[Dataset records]
····················
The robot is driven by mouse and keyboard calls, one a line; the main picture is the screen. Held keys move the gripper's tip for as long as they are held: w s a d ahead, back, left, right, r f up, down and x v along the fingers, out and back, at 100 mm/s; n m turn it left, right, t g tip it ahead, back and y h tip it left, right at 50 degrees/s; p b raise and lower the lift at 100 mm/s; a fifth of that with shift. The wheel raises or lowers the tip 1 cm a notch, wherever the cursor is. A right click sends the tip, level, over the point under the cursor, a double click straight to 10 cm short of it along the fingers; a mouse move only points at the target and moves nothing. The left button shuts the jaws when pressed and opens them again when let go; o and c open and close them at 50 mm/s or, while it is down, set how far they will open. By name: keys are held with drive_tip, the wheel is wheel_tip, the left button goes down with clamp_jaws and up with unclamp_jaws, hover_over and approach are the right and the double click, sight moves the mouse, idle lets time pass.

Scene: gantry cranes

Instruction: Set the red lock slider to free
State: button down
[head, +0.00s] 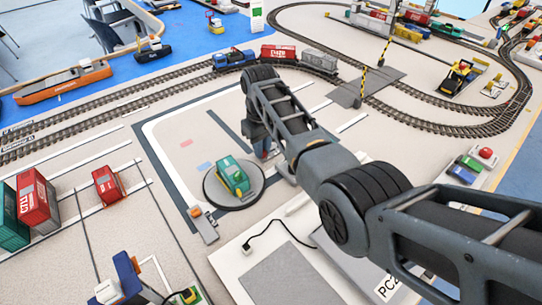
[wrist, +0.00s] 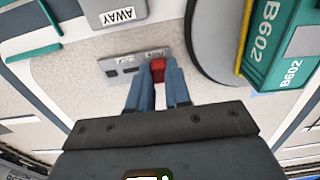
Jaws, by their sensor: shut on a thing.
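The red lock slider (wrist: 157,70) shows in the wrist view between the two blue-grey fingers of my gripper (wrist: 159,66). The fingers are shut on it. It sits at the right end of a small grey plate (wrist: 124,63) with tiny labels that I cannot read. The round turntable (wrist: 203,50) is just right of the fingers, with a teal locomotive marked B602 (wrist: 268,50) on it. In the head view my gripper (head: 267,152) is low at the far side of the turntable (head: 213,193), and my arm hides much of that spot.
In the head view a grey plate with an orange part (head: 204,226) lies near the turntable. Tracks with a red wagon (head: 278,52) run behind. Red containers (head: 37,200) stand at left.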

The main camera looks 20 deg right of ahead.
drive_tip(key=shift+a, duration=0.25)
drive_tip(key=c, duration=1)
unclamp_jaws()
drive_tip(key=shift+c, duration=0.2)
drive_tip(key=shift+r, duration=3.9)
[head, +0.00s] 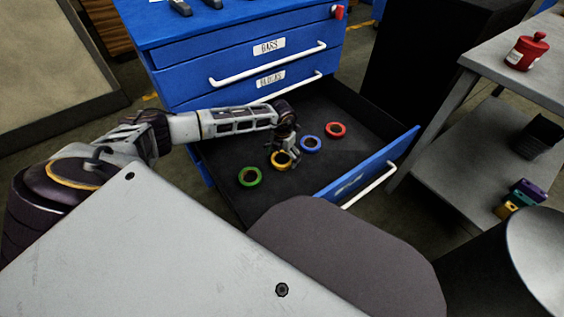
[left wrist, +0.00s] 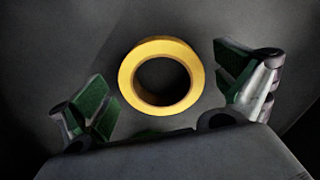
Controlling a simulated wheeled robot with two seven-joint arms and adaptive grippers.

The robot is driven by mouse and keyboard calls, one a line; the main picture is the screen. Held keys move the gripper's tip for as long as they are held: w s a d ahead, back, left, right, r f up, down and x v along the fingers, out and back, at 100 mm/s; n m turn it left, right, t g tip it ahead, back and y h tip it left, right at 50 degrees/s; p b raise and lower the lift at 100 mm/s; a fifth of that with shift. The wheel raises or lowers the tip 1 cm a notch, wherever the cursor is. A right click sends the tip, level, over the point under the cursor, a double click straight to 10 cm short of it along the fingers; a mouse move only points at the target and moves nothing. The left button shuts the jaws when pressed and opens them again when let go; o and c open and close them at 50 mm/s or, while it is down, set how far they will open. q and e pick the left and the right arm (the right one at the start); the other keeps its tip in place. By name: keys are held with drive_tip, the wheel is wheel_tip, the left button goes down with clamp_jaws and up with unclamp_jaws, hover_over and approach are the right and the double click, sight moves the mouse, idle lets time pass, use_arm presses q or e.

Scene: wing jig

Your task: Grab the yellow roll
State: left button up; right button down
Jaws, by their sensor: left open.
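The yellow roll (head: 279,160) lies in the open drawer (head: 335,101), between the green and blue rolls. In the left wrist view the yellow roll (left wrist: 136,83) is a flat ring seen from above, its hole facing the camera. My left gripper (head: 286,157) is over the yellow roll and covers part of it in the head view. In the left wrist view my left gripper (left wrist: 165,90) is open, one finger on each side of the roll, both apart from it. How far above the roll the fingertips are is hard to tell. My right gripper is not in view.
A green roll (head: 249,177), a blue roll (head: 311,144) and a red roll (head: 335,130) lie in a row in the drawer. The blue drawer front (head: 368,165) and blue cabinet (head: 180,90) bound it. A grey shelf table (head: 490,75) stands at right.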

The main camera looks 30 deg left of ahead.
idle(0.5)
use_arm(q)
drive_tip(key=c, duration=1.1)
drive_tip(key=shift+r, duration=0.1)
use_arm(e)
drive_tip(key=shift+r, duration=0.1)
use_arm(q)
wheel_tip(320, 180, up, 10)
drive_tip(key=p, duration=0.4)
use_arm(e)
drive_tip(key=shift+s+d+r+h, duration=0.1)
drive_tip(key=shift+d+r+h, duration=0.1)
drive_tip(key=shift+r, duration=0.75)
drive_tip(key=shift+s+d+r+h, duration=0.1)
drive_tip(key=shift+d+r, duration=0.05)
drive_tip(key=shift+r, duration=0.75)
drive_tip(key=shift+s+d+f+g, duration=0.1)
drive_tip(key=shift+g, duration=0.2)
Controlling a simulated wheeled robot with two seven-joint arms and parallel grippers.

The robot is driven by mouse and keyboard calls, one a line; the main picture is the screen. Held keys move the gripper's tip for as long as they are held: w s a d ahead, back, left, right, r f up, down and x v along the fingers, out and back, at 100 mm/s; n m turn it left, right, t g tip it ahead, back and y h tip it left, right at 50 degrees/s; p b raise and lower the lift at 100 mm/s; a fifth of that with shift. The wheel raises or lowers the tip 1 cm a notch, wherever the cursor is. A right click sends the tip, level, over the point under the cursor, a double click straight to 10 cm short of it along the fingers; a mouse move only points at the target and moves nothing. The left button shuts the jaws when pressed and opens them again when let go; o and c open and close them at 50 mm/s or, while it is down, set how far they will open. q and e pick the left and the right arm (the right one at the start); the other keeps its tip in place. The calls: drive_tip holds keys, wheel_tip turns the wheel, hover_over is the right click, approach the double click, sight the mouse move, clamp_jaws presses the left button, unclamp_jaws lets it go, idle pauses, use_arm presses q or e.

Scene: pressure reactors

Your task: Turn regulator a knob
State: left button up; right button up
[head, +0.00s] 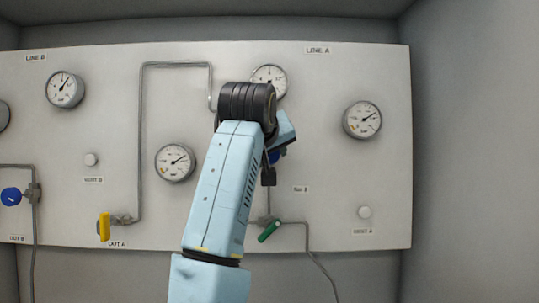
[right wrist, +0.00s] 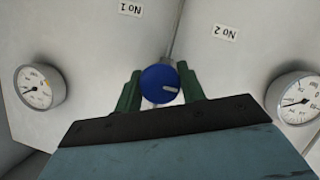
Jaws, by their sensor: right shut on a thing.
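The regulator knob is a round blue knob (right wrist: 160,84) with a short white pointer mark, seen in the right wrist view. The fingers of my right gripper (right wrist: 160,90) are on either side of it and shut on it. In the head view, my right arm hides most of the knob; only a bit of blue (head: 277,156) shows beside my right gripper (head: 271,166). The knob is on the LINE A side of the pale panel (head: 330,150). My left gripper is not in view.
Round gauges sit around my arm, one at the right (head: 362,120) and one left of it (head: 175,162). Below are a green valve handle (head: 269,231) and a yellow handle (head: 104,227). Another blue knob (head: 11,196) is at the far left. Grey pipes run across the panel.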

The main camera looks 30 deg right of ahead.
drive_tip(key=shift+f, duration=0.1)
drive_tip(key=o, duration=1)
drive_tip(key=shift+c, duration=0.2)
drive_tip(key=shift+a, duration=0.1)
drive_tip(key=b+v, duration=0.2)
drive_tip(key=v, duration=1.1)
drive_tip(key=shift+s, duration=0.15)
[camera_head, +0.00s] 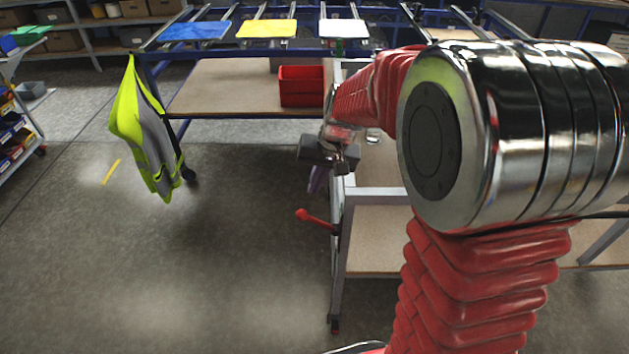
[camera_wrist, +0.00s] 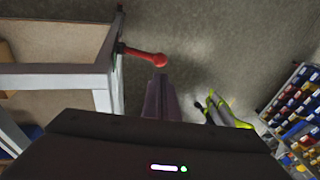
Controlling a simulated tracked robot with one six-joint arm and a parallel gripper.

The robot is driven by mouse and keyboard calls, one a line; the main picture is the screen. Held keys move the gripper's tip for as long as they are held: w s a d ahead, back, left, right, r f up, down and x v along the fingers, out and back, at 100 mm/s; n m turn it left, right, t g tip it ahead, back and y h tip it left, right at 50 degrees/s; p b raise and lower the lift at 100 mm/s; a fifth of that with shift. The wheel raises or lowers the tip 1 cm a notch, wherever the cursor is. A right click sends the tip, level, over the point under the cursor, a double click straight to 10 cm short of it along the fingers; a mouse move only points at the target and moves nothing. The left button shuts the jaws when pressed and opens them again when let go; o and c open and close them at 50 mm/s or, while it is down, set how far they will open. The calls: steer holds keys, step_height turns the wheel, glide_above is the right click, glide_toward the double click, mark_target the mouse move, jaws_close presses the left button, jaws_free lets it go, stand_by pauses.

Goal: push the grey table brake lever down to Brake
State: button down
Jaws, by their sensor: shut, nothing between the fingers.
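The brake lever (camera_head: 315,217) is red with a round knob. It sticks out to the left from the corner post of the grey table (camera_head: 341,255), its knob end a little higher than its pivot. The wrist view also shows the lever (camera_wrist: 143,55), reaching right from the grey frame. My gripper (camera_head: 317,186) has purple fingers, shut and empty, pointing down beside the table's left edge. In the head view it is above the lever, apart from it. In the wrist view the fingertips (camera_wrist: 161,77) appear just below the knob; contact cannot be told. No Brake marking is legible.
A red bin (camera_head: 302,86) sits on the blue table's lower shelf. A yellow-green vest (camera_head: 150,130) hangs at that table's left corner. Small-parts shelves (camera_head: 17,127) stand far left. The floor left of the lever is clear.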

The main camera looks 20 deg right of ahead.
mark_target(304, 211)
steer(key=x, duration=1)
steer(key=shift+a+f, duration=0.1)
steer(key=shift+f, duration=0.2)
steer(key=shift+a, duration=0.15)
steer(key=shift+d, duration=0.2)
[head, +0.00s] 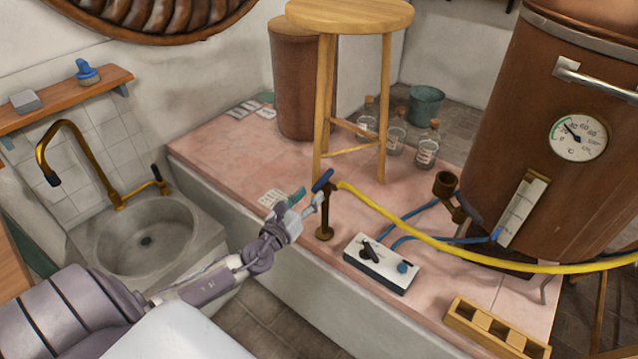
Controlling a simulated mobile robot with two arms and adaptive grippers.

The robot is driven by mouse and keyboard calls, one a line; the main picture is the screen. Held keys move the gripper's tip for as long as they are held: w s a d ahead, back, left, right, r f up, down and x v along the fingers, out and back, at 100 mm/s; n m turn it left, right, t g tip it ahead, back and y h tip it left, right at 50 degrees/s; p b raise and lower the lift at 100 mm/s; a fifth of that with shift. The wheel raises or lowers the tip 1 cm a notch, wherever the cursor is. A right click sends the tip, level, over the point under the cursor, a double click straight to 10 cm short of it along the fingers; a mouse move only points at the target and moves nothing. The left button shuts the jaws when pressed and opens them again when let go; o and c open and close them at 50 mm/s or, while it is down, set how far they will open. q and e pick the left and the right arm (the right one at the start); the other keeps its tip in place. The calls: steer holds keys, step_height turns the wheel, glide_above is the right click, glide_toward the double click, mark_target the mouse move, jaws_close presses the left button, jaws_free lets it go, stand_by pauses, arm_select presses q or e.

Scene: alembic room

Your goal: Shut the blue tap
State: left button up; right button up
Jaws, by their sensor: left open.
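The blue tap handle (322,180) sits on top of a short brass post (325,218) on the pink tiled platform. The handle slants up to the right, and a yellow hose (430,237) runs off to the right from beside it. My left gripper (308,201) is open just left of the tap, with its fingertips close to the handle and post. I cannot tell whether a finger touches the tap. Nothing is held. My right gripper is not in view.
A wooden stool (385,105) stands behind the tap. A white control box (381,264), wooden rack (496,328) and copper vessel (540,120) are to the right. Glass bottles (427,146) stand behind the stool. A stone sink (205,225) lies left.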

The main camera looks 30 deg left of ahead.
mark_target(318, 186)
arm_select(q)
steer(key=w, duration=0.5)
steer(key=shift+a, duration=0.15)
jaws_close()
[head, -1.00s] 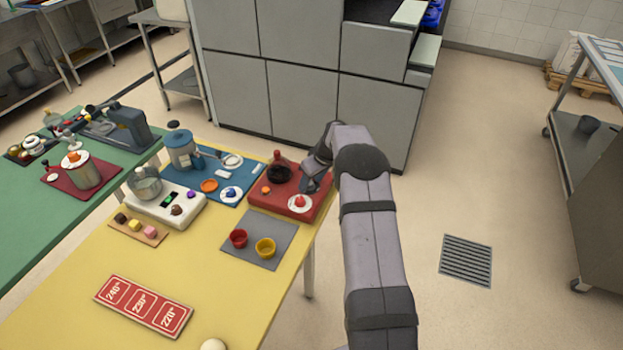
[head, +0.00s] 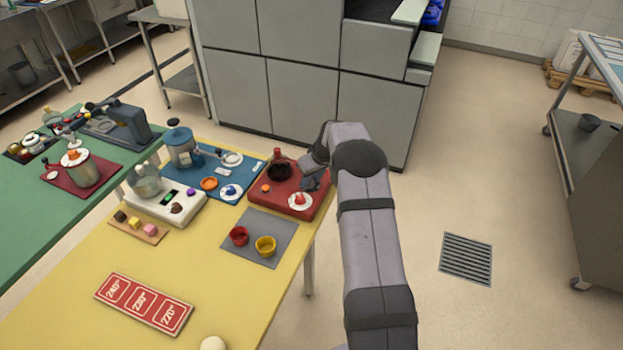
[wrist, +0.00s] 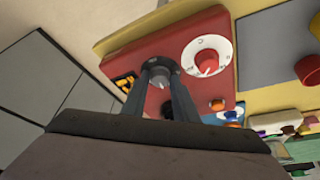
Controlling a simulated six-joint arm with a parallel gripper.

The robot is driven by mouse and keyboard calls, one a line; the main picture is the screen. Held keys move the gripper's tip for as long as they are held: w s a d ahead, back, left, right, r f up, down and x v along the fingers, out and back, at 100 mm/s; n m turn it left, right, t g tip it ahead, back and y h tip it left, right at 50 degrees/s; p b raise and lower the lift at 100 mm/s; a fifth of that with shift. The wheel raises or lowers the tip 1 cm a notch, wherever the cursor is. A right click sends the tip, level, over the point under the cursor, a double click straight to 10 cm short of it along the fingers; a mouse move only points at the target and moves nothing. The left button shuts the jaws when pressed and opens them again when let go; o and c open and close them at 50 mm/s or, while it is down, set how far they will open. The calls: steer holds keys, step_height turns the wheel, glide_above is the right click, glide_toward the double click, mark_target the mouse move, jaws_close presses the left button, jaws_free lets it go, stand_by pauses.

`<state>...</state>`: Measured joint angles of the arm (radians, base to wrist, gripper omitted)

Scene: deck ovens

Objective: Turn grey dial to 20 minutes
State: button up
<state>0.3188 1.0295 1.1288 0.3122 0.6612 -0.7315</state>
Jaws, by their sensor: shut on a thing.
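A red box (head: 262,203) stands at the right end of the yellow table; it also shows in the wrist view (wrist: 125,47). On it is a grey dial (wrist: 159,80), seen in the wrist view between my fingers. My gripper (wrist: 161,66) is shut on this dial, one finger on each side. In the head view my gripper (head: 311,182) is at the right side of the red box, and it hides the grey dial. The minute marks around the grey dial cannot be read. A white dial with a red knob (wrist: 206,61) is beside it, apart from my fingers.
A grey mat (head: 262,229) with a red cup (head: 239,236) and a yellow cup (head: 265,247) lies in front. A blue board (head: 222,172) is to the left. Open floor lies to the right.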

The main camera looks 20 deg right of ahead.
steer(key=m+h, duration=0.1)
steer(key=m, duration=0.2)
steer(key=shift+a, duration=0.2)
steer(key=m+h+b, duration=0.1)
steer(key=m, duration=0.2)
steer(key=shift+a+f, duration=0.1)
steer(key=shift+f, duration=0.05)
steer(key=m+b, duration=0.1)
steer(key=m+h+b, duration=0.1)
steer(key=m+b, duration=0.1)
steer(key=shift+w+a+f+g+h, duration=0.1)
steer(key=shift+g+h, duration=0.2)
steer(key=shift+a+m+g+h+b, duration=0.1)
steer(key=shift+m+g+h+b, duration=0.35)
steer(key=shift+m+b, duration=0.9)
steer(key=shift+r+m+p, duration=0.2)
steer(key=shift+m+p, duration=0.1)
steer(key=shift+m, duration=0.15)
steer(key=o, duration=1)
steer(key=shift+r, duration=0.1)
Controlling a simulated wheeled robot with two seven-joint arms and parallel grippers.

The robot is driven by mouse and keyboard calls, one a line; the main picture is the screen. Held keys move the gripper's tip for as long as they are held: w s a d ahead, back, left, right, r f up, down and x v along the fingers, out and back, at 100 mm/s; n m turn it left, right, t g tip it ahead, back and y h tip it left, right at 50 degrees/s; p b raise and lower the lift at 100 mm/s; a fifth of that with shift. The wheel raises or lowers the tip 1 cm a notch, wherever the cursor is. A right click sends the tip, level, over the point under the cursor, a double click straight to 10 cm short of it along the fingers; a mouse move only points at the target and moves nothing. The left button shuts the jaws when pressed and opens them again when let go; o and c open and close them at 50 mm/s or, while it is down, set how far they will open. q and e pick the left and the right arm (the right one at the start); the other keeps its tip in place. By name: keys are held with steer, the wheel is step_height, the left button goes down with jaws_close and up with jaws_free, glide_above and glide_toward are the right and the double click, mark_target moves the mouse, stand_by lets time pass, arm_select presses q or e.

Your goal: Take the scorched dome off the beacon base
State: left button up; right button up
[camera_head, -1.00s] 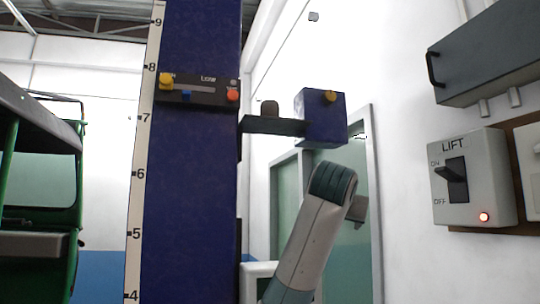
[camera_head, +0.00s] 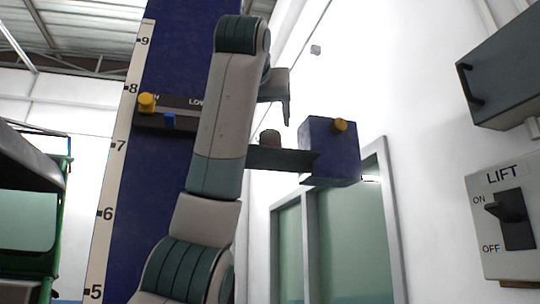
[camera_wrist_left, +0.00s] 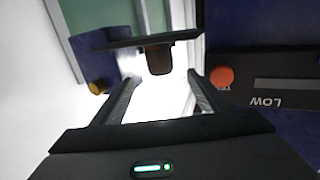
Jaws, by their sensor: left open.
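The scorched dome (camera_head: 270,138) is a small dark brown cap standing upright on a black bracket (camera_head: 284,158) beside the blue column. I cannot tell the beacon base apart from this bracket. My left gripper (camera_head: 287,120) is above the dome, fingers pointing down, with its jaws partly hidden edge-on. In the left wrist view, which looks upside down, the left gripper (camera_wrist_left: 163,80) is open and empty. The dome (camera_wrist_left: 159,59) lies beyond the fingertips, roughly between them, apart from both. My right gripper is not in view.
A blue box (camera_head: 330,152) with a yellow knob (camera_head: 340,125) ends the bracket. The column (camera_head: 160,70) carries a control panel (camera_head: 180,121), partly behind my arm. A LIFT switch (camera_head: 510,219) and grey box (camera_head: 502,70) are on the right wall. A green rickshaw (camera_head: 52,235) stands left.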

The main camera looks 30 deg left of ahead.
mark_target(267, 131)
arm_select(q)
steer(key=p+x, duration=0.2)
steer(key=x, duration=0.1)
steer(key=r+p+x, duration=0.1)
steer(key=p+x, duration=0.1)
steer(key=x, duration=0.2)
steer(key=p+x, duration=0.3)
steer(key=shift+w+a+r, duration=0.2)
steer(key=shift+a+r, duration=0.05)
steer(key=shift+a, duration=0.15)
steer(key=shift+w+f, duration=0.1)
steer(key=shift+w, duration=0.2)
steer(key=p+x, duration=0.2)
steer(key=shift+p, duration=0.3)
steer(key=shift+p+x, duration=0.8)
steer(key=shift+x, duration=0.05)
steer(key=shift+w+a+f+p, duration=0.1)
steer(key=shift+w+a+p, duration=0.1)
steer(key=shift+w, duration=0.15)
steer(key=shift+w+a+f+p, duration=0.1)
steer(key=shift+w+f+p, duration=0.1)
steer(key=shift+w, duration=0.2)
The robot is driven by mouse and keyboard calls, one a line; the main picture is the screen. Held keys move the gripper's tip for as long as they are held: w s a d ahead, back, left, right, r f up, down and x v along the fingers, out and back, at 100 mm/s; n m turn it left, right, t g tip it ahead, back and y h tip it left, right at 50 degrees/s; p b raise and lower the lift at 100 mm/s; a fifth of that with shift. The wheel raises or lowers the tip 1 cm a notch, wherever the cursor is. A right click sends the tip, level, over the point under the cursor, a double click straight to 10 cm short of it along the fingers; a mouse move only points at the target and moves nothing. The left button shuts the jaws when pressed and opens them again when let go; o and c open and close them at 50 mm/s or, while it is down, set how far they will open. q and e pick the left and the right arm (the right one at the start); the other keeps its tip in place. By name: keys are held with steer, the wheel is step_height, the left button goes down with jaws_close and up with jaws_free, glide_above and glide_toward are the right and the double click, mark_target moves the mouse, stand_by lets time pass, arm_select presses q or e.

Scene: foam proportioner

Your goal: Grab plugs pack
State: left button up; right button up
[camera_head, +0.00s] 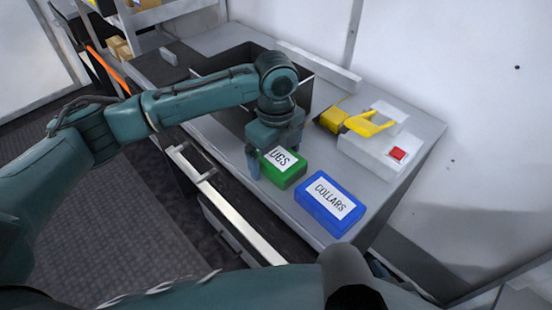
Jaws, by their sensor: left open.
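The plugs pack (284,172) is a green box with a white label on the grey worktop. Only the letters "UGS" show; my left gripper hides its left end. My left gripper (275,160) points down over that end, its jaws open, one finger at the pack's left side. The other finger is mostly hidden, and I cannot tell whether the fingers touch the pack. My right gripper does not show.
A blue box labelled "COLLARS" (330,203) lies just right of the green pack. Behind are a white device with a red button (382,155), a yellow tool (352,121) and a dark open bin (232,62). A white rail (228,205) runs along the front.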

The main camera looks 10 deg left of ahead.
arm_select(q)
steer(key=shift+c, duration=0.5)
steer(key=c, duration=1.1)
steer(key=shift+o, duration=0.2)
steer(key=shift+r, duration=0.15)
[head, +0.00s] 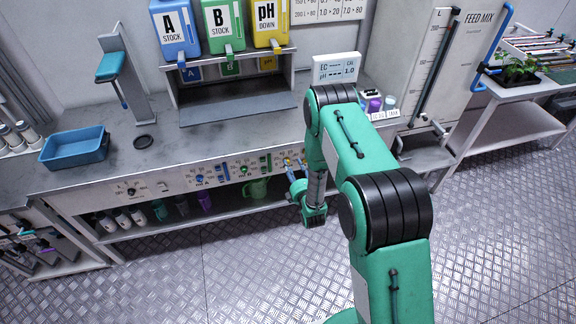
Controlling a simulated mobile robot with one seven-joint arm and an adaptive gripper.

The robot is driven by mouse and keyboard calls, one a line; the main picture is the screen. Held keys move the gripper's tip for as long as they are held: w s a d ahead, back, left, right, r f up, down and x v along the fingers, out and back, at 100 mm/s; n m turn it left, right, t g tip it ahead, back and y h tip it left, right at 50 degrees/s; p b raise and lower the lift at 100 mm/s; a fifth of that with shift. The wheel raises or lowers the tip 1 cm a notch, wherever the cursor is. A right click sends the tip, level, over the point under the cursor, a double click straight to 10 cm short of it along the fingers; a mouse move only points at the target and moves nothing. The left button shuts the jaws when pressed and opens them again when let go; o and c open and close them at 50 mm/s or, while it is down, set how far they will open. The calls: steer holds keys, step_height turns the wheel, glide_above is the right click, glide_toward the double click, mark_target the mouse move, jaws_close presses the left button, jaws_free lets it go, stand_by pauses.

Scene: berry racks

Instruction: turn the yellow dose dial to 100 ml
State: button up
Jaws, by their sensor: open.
····················
From the entries above, give again exactly the lines running from the line with "pass, use_arm presses q or e." to the line with "Your task: Grab the yellow roll"; include both of those lines.

Task result:
The robot is driven by mouse and keyboard calls, one a line; the main picture is the screen. Held keys move the gripper's tip for as long as they are held: w s a d ahead, back, left, right, r f up, down and x v along the fingers, out and back, at 100 mm/s; n m turn it left, right, t g tip it ahead, back and y h tip it left, right at 50 degrees/s; p b raise and lower the lift at 100 mm/s; a fifth of that with shift. The wheel raises or lowers the tip 1 cm a notch, wherever the cursor is. A right click sends the tip, level, over the point under the cursor, a double click straight to 10 cm short of it along the fingers; a mouse move only points at the target and moves nothing. The left button shuts the jaws when pressed and opens them again when let go; o and c open and close them at 50 mm/s or, while it is down, set how far they will open. q and e pick the left and the right arm (the right one at the start); the other keeps its tip in place. By name: keys are held with drive_tip, the wheel is wheel_tip, the left button goes down with clamp_jaws and up with unclamp_jaws, hover_over and approach are the right and the double click, sight moves the mouse, idle lets time pass, use_arm presses q or e.

Scene: wing jig

Your task: Grab the yellow roll

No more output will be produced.